Hundreds of thousands trapped in Mosul with...
“The worst is yet to come,” said Bruno Geddo, the Representative of the UN Refugee Agency (UNHCR) in Iraq.
Speaking by phone, Mr. Geddo said the fighting in the west has been more intense than in the less densely populated east of the city, where the battle ended in January.
“People are stuck between a rock and a hard place,” he added. “There's fighting shelling, bombing.”
When people try to flee, extremists shoot them. Some have tried to leave during prayers or under cover of fog at first light – but were killed, Mr. Geddo said.
Meanwhile, life in the Old City is becoming impossible with a lack of food, clean water or fuel, Mr. Geddo said.
Meeting with civilians at the UNHCR transit and reception centre at Hammam al-Alil, outside of the city centre, Mr. Geddo said the number of people moving through has “surged” in recent days with up to 12,000 people arriving daily.
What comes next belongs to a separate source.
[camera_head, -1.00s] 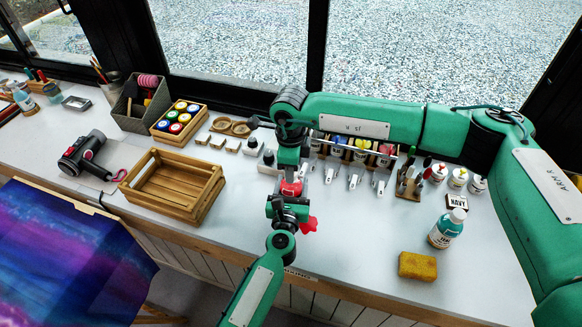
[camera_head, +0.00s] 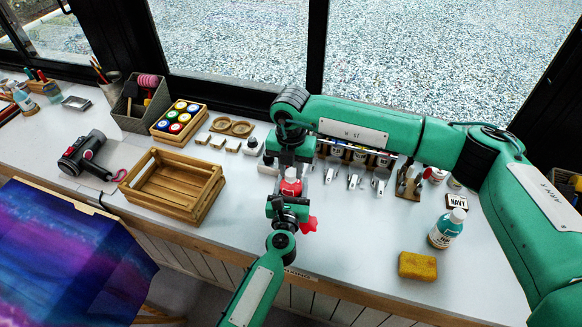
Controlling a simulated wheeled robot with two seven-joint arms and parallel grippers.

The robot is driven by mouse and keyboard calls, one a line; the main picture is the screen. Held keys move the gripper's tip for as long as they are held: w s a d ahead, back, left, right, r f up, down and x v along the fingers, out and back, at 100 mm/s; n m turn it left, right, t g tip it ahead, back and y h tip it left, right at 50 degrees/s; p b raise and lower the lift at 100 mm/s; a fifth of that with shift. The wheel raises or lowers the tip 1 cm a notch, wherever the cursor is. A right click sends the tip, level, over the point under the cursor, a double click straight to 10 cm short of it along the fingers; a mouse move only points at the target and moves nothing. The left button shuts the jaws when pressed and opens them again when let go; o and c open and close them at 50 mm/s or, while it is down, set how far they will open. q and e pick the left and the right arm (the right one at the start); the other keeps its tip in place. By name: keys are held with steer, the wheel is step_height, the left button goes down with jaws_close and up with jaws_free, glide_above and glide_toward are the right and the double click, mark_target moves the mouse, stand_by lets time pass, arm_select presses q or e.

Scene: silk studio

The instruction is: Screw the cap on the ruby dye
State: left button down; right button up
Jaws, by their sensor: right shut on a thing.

Some 340,000 people have been displaced since the fighting in Mosul started last October. Of those, about 72,000 have returned home.
The UN representative called on all those fighting to allow civilians to leave areas of conflict for safer zones, and no one should be forced to come back home.
“Liberating Mosul is necessary but not sufficient,” Mr. Geddo said. “We equally have to get it right with the protection of civilians and in the humanitarian response.”